Paul Gregory offers an even clearer rebuke of Egypt's economic policies:

Egypt is poised to follow this same path. Its private economy is weak. Some thirty five percent of Egyptians work for the state. Ninety percent of cotton spinning and sixty percent of fabric manufacture is in the hands of the state. The poor Egyptian public receives its food through state ration coupons as it did 3,000 years ago. Only ten percent of property rights are secure.
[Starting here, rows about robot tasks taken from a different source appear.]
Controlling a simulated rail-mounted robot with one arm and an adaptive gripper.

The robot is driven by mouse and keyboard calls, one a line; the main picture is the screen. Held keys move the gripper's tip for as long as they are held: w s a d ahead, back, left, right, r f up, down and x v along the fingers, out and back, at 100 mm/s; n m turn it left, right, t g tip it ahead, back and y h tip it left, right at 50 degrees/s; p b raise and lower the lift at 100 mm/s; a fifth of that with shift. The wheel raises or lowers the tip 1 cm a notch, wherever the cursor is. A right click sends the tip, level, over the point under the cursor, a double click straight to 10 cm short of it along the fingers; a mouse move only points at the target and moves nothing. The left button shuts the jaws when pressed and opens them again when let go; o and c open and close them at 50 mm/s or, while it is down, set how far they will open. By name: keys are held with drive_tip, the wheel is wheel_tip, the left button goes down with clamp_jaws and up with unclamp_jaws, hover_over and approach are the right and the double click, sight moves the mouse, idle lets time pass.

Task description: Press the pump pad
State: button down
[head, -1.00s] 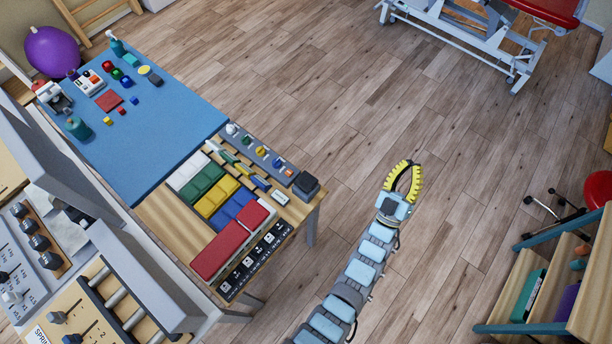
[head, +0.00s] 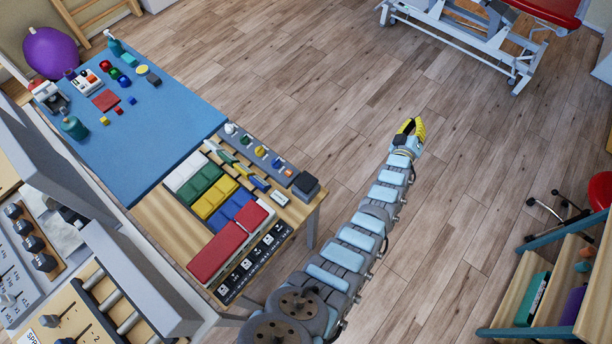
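My gripper (head: 412,129), with black and yellow fingers, hangs over bare floor to the right of the table, apart from everything. Its fingers show from a steep angle, so I cannot tell if they are open; nothing shows between them. No part is clearly recognisable as the pump pad. A teal bottle with a pump-like top (head: 116,48) stands at the far end of the blue mat. A rounder green bottle (head: 73,127) stands at the mat's left side. A dark square block (head: 306,185) sits at the table's right corner. My gripper touches none of these.
The blue mat (head: 165,140) carries several small coloured objects. Coloured blocks, including a long red one (head: 217,250), fill the table's near part. Grey shelving (head: 110,215) stands at the left. The middle floor is clear.

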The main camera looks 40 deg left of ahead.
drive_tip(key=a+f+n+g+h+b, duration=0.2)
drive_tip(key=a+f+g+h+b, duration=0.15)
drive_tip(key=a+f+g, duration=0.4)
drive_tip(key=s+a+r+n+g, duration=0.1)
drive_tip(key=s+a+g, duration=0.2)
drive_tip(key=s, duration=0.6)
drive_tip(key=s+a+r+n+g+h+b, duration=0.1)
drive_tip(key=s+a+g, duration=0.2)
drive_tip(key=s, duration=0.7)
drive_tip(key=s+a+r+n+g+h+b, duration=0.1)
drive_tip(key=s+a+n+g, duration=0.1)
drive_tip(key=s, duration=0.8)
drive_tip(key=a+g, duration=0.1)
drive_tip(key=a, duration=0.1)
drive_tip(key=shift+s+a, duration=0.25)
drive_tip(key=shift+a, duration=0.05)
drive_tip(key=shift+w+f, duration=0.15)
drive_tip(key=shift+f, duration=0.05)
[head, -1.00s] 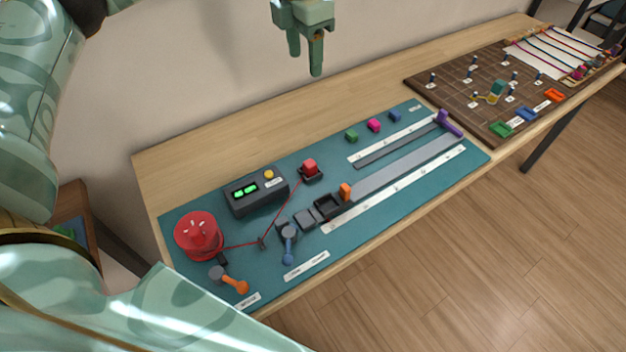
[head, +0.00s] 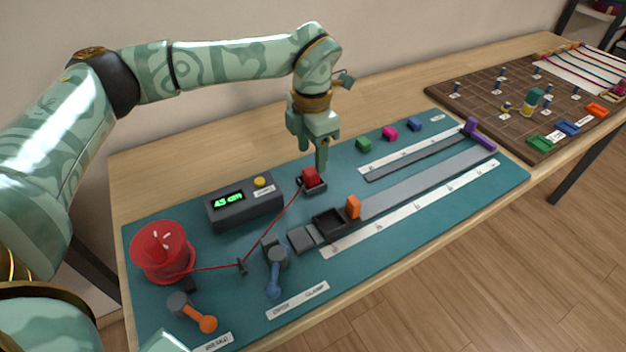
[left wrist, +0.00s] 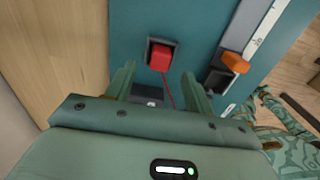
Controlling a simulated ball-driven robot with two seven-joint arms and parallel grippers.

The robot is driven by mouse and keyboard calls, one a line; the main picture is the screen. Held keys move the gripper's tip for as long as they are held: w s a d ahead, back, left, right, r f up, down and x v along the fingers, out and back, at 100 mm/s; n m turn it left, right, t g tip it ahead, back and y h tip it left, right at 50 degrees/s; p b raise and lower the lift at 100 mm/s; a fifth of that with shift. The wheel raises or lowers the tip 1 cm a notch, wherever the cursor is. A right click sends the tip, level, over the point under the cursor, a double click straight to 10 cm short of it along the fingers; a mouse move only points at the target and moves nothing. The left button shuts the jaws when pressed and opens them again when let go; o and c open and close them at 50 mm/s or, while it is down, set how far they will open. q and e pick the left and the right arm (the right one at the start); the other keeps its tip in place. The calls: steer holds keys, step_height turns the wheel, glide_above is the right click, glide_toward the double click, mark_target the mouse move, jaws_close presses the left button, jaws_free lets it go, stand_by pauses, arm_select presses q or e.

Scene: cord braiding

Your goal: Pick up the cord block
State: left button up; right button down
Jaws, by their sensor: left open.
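The cord block is a small red block (head: 311,176) in a black holder (head: 320,188) on the teal mat. A thin red cord (head: 277,221) runs from it past a small dark post to a red spool (head: 163,251). The jaws are open and empty. My right gripper is not in view.
A dark box with a green display (head: 243,204) stands left of the block. A brown pegboard (head: 470,103) lies farther right.

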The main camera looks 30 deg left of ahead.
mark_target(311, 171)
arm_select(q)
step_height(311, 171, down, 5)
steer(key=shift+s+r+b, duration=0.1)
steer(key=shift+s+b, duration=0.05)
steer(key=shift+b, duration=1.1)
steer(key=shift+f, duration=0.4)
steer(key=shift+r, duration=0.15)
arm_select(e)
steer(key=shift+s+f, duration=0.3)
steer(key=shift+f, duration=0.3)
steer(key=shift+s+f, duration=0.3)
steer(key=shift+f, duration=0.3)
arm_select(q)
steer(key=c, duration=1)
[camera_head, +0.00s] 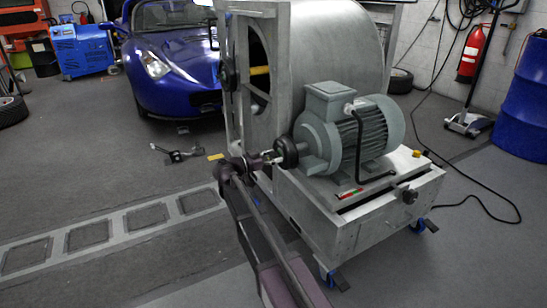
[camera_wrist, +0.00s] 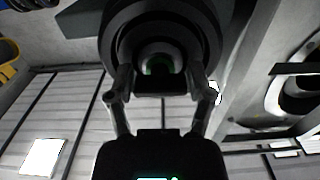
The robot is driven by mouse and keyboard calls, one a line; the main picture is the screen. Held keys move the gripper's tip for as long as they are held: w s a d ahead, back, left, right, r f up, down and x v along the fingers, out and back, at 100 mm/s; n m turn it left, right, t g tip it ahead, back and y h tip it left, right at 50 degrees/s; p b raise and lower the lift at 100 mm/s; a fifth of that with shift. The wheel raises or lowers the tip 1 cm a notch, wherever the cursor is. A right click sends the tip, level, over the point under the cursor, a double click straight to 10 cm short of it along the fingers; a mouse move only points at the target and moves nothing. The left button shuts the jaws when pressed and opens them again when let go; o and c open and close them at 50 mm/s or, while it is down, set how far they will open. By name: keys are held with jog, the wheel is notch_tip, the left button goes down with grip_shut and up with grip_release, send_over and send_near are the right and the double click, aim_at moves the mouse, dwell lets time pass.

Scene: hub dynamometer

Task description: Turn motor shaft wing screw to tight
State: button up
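The grey motor (camera_head: 350,138) sits on the metal stand, with a black round hub (camera_head: 286,152) on its shaft end facing left. My gripper (camera_head: 266,157) is at the left face of this hub, in line with the shaft. In the wrist view the black hub (camera_wrist: 160,18) fills the top middle. A pale ring with a dark block (camera_wrist: 161,86) in front of it lies between my spread fingers (camera_wrist: 160,78). Whether the fingers touch the block I cannot tell. I cannot make out the wing screw's wings; the block may be part of it.
A large metal drum housing (camera_head: 335,45) stands behind the motor. A bent black lever (camera_head: 359,150) rises beside the motor. A red and green strip (camera_head: 350,192) and a black knob (camera_head: 408,196) are on the stand. The floor at left is mostly clear.

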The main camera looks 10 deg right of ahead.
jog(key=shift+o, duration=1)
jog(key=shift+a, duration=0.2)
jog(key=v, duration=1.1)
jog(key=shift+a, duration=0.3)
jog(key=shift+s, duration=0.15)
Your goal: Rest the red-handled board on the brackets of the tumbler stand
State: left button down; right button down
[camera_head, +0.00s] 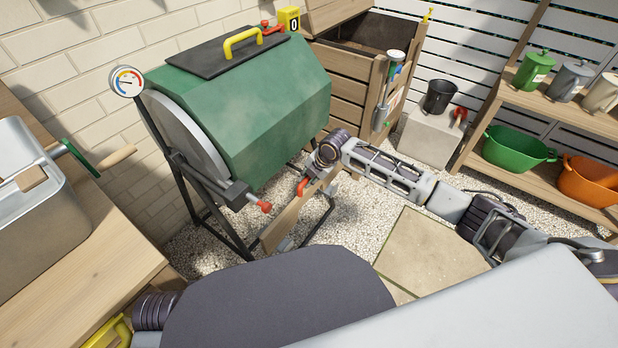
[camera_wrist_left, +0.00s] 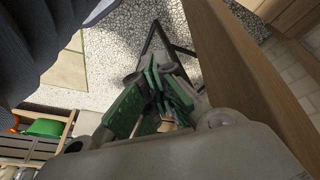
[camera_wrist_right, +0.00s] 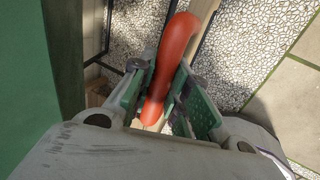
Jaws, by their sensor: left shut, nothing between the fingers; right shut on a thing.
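The wooden board (camera_head: 284,226) with its red handle (camera_head: 302,187) is in front of the green tumbler, low by the stand's legs. My right gripper (camera_wrist_right: 160,92) is shut on the red handle, which shows between its green pads in the right wrist view (camera_wrist_right: 172,60). The tumbler stand (camera_head: 205,205) is a black frame under the green drum (camera_head: 245,105). I cannot tell whether the board touches the brackets. My left gripper (camera_wrist_left: 165,85) is shut and empty in the left wrist view, above gravel beside a wooden edge; the head view hides its fingers.
A wooden bench (camera_head: 70,265) with a metal bin (camera_head: 30,200) stands at the left. A red-tipped lever (camera_head: 264,206) sticks out from the stand near the board. A wooden crate (camera_head: 345,75) and a shelf with tubs (camera_head: 517,150) stand behind. Gravel and paving (camera_head: 430,255) lie open at the right.

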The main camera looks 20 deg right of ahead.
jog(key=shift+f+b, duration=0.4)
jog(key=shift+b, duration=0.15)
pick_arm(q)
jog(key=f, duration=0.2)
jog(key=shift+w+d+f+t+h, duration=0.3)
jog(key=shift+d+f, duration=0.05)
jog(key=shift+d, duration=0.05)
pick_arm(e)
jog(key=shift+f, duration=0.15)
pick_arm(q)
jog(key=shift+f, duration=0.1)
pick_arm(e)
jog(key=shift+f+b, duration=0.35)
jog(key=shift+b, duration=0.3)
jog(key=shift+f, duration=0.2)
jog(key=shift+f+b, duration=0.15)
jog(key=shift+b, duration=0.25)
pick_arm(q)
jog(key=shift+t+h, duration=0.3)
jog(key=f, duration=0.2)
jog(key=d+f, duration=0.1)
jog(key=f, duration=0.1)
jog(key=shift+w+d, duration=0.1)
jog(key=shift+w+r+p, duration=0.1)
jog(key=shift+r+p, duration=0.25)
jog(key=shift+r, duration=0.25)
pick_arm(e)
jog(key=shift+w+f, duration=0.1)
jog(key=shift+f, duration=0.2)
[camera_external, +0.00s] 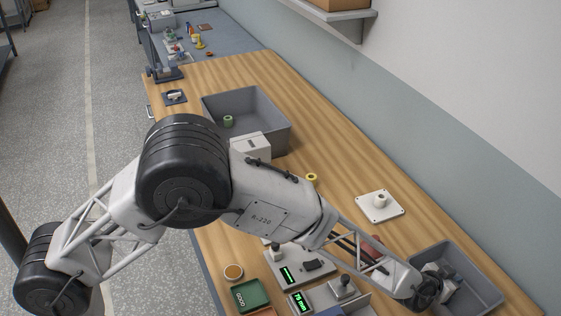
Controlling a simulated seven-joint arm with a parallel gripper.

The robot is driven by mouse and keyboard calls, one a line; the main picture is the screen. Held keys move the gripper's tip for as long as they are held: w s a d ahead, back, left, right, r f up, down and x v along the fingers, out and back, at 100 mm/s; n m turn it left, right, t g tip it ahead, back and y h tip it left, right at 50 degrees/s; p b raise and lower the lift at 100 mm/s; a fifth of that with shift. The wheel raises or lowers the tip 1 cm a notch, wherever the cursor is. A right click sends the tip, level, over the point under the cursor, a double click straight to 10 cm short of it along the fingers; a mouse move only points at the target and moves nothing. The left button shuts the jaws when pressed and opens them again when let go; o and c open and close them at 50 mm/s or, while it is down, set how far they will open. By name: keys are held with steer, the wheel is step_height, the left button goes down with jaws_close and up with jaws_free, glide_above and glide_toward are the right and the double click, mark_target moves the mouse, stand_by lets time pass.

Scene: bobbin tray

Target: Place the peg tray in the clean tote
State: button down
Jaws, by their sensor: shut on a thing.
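A white square plate with a short upright peg or spool at its middle, which looks like the peg tray (396,212), lies flat on the bench at right. One grey tote (482,267) stands at the lower right, and a larger grey tote (280,112) stands farther back with a green bobbin (228,121) inside. I cannot tell which is the clean one. My gripper (444,281) is over the lower-right tote, apart from the white plate. It is shut on something I cannot make out; the wrist hides most of the fingers.
A yellow bobbin (312,178) lies on the bench. A white box (250,147) stands against the far tote. Bench space behind the white plate is clear.

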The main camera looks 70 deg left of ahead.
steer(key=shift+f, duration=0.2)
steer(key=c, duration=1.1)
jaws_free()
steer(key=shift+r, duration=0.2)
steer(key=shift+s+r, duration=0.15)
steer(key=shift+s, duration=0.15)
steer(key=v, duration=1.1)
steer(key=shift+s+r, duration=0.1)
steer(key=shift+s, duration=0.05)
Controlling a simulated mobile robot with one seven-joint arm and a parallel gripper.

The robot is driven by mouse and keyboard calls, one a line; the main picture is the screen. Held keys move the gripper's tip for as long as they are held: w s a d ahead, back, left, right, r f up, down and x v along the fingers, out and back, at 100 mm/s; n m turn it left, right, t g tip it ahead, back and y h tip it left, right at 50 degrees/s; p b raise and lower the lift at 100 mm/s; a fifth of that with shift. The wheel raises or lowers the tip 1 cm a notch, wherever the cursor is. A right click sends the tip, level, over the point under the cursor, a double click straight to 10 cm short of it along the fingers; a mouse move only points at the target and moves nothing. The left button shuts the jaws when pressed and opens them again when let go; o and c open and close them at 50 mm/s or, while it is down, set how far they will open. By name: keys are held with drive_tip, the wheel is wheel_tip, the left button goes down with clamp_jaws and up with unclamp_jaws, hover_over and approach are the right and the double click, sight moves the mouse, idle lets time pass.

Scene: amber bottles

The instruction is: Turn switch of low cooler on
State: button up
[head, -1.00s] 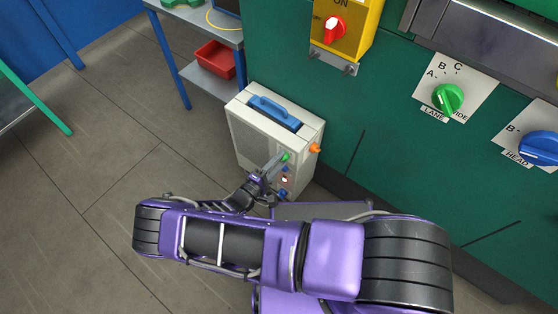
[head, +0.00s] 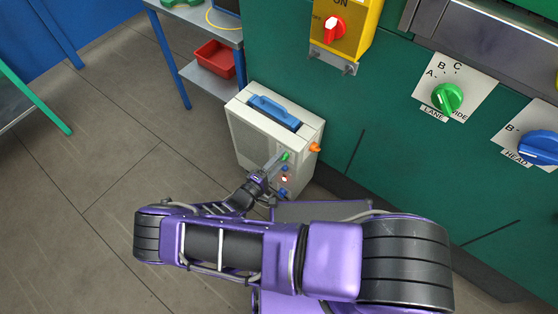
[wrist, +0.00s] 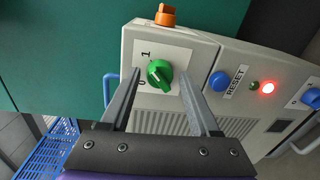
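The low cooler (head: 262,137) is a pale box with a blue top handle, standing on the floor by the green wall. Its green switch (wrist: 159,75) sits on a white plate marked 0 and 1 in the wrist view. A small white mark on the knob faces the label side, nearer the 0. The switch also shows in the head view (head: 285,157). My gripper (wrist: 158,67) is open and empty, with one fingertip on each side of the switch as seen from the wrist. I cannot tell whether the fingers touch it.
Beside the switch are a blue RESET button (wrist: 219,81), a lit red lamp (wrist: 268,87) and another blue knob (wrist: 313,98). An orange knob (wrist: 165,15) sticks out of the cooler's side. A yellow box with a red switch (head: 334,27) hangs above. Floor at left is clear.

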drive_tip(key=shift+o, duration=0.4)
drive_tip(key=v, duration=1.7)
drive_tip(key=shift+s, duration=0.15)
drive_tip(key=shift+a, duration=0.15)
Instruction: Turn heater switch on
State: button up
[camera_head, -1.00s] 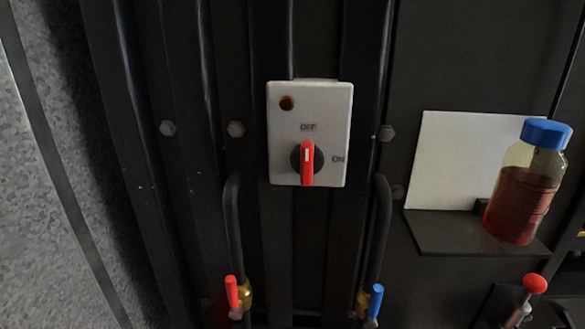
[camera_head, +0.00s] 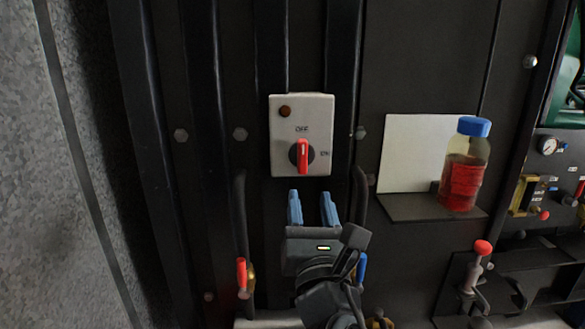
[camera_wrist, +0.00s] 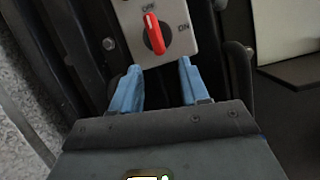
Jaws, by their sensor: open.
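The heater switch is a red rotary knob (camera_head: 303,156) on a pale grey box (camera_head: 316,110) fixed to the dark panel. The knob stands upright, its white mark toward OFF; ON is printed to its right. A dark brown round lamp (camera_head: 285,111) sits at the box's upper left. My gripper (camera_head: 313,196) is open and empty just below the box, its two blue fingers pointing up, apart from the knob. In the wrist view the red knob (camera_wrist: 154,35) is ahead of and between the fingertips (camera_wrist: 159,69).
Hoses run down both sides below the box, with a red-handled valve (camera_head: 242,273) and a blue-handled valve (camera_head: 361,267). To the right, a bottle of red liquid (camera_head: 464,178) stands on a small shelf (camera_head: 405,208). A red-knobbed lever (camera_head: 482,250) is lower right.

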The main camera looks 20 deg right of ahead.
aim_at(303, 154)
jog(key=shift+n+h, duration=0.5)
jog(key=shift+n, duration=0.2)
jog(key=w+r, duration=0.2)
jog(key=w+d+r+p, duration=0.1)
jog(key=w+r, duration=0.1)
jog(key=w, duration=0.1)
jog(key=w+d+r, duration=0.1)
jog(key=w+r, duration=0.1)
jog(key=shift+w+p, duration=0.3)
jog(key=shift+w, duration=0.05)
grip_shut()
I'm slowly reading Will Durant's Caesar and Christ, part of his 11-volume The Story of Civilization. (My last related post was about the Roman financial crisis in 33 A.D.) Here is Durant's take on Egypt during the Roman Empire:

Egypt should have been the happiest of lands, for not only was the earth freely nourished by the  Caesar and Christ   Nile, but the country was the most self-sufficient in the whole Mediterranean basin — rich in cereals and fruits — cutting three crops a year — unexcelled in its industries — exporting to a hundred nations — and seldom disturbed by foreign or civil war.

And yet — perhaps for these reasons — 'The Egyptians,' Josephus notes, 'appear never in all their history to have enjoyed one day of freedom.' Their wealth tempted, their semitropical lassitude suffered, one despot or conqueror after another through fifty centuries.

… The state capitalism of the Ptolemies was continued in reduced form. Every step in the agricultural process was planned and controlled by the state. Proliferating buraucrats determined what crops should be sown and in what quantities, annually allotted the requisite seed, received the product into government warehouses, … exported Rome's quota, took out taxes in kind, and sold the rest to the market. Corn and flax were state monopolies from seed to sale; so, at least in the Fayum, was the production of bricks, perfumes, and sesame oil. Private enterprise was permitted in other fields, but under ubiquitous regulation. All mineral resources were owned by the state, and the quarrying of marble and precious stones was a governmental privilege.

… from Augustus to Trajan the country — or its masters — prospered; after that zenith it succumbed to the discouragement and exhaustion of endless tribute and taxation and the lethargy of a regimented economy."

 

 Fifty centuries without knowing freedom, and plenty more since then.